The study authors – Darghouth, Ryan Wiser, Galen Barbose and Andrew Mills – applied the National Renewable Energy Laboratory's Solar Deployment System model. Using information from 216 solar resource regions and 2,000 electric utilities, the model considers costs, solar insolation, retail rates, state and federal incentives, adoption curves, solar-appropriate roof space, and PV system size. The researchers updated the model and added the two feedback mechanisms of fixed-cost recovery and time-varying rates.
The researchers came up with eight rate design and PV compensation scenarios, which are as follows:
- A net-metering scenario that applied a reference mix of flat rates, time-varying rates and demand charges for residential and commercial customers. In this scenario, PV distributed generation deployment increases to approximately 157 GW by 2050;
- One fixed-charge, net-metering scenario stipulated a reference mix of rates with residential rates adjusted to a $10 monthly charge. The charge was somewhat damaging to distributed PV deployment and would reduce the total to approximately 130 GW;
- Another fixed-charge, net-metering scenario applied a reference mix of rates with residential rates adjusted to a $50 monthly charge. This higher charge was even more damaging and was projected to result in a total of less than 75 GW of distributed PV deployment;
- A flat, all-volumetric rate with a net-metering scenario incorporated all residential and commercial customers on flat rates. This option promised a more favorable deployment of just over 157 GW;
- A time-varying rate with net metering offered to all residential and commercial customers was expected to increase deployment in the near term but then would drop off, resulting in less than 125 GW by 2050;
- A partial net-metering scenario involved a reference mix of retail rates with consumers compensated for the PV generation that they export to the grid at avoided-cost rates, which are lower than retail rates. This would decrease deployment to just over 100 GW by 2050;
- A lower feed-in tariff (FIT) scenario stipulated that all PV generation was compensated at $0.07/kWh. According to the study, this would decrease deployment to less than 50 GW by 2050; and
- A higher FIT scenario modeled that all PV generation was compensated at $0.15/kWh. This FIT applied a value of a solar tariff that would result in the deployment of at least 157 GW if the tariff exceeded compensation from retail rates.

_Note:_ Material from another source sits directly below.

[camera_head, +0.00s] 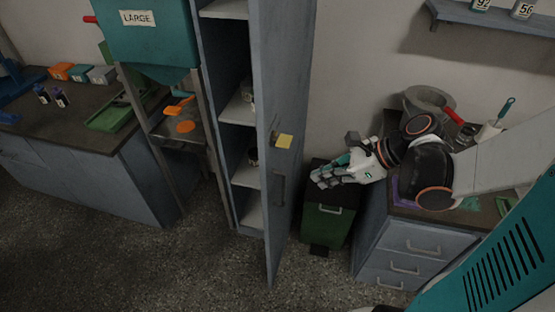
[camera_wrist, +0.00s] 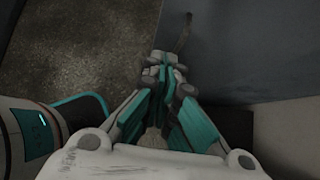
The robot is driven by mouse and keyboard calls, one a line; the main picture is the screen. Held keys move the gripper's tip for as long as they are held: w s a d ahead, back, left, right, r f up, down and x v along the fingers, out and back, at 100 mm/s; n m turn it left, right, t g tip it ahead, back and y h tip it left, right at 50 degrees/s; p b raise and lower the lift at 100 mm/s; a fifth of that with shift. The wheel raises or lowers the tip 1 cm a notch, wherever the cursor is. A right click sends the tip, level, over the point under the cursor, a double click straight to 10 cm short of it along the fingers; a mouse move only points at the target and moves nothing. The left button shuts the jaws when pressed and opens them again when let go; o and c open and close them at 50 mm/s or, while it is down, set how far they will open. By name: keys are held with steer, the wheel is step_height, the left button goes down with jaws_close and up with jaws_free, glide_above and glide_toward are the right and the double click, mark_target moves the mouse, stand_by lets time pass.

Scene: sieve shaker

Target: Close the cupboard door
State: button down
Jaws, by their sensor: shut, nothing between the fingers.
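The grey-blue cupboard door (camera_head: 290,85) stands open in the head view, swung out toward the camera. The cupboard (camera_head: 221,80) shows open shelves to the left of the door. My gripper (camera_head: 322,177) is to the right of the door, shut and empty, and appears apart from it. In the wrist view the shut fingers (camera_wrist: 166,68) point toward a grey-blue panel (camera_wrist: 250,45), which looks like the door, with a thin handle-like bar (camera_wrist: 186,32) beyond the fingertips.
A green bin (camera_head: 328,220) stands below my gripper, right of the door. A drawer unit (camera_head: 400,247) with a cluttered top is under my arm. Floor (camera_head: 225,275) before the cupboard is clear.

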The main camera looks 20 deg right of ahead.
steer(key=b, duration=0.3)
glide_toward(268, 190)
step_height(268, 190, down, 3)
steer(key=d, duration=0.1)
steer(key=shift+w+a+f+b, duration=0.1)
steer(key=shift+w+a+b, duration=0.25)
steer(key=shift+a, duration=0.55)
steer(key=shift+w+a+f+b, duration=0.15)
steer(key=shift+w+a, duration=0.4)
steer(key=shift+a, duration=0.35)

‘These are not meant to be exhaustive,’ Darghouth says. ‘These are a subset of the possible scenarios.’
The report also looked at state-level results. Fixed charges decrease deployment in all states, and the amounts vary slightly among states. Flat rates modestly increase deployment in most states, and switching all customers to time-varying rates decreases deployment in 75% of states. Partial net-metering reduces deployment in all states, but the amount depends on the relationship between retail rate compensation and avoided costs. Changing from net metering to FITs would vary depending on how the tariff compares to retail rate compensation.

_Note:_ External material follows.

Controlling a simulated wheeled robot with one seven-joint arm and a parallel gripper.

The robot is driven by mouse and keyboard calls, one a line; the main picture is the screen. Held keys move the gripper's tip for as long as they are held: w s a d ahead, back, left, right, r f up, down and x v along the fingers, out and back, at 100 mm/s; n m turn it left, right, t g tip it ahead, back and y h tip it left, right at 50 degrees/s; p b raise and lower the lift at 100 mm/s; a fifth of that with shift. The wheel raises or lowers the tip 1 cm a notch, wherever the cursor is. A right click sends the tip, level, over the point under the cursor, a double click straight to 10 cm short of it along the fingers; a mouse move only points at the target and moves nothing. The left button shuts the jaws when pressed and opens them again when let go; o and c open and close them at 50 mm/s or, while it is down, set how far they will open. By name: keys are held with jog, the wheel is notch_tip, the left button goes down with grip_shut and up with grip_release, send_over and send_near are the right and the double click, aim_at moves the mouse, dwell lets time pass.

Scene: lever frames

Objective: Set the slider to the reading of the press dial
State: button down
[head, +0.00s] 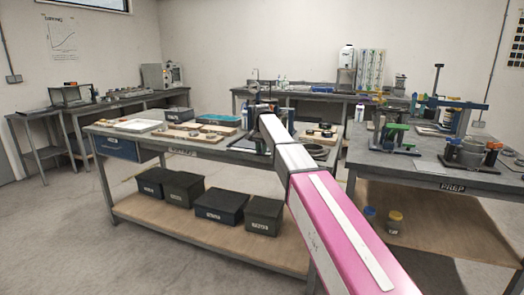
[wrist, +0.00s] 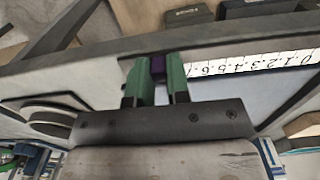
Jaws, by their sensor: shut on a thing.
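My gripper (wrist: 157,82) shows in the wrist view with two green fingers. They are closed on a small purple slider knob (wrist: 158,66), of which only a narrow strip shows between them. A white scale strip (wrist: 255,62) runs to the right of the fingers; its marks read from 0 at the right up to 6 near the right finger. The mark at the knob is hidden. In the head view my arm covers the slider. A press with a blue arm (head: 455,104) stands on the right bench; no dial reading can be made out.
In the head view the middle bench (head: 110,132) carries trays and boards, with dark bins (head: 222,205) on its lower shelf. The right bench (head: 435,168) also holds a green-handled device (head: 397,137). Open floor lies at the lower left.

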Nationally, the two feedback effects would tend to offset each other, and the combined effect would be a modest increase in solar deployment. By 2030, the effect of changes in fixed-cost recovery plus the switch to time-varying rates would contribute to an increase in distributed PV of about 0.9%. By 2050, the increase would total about 2.1%. If there were only fixed-cost recovery, PV deployment would increase 8%. If there were only the switch to time-varying rates, PV deployment would decrease 5%.
Today, Darghouth says, most residential customers pay flat rates. Without the feedback, PV deployment would increase 9% through 2050. Most commercial customers pay time-varying rates for which PV deployment would decrease 15% without feedback.
‘Policymakers are going to need to weigh these impacts when making rate design decisions,’ Darghouth says, adding that future research might look at storage and its impact on possible scenarios.
Nora Caley is a Denver-based freelance writer.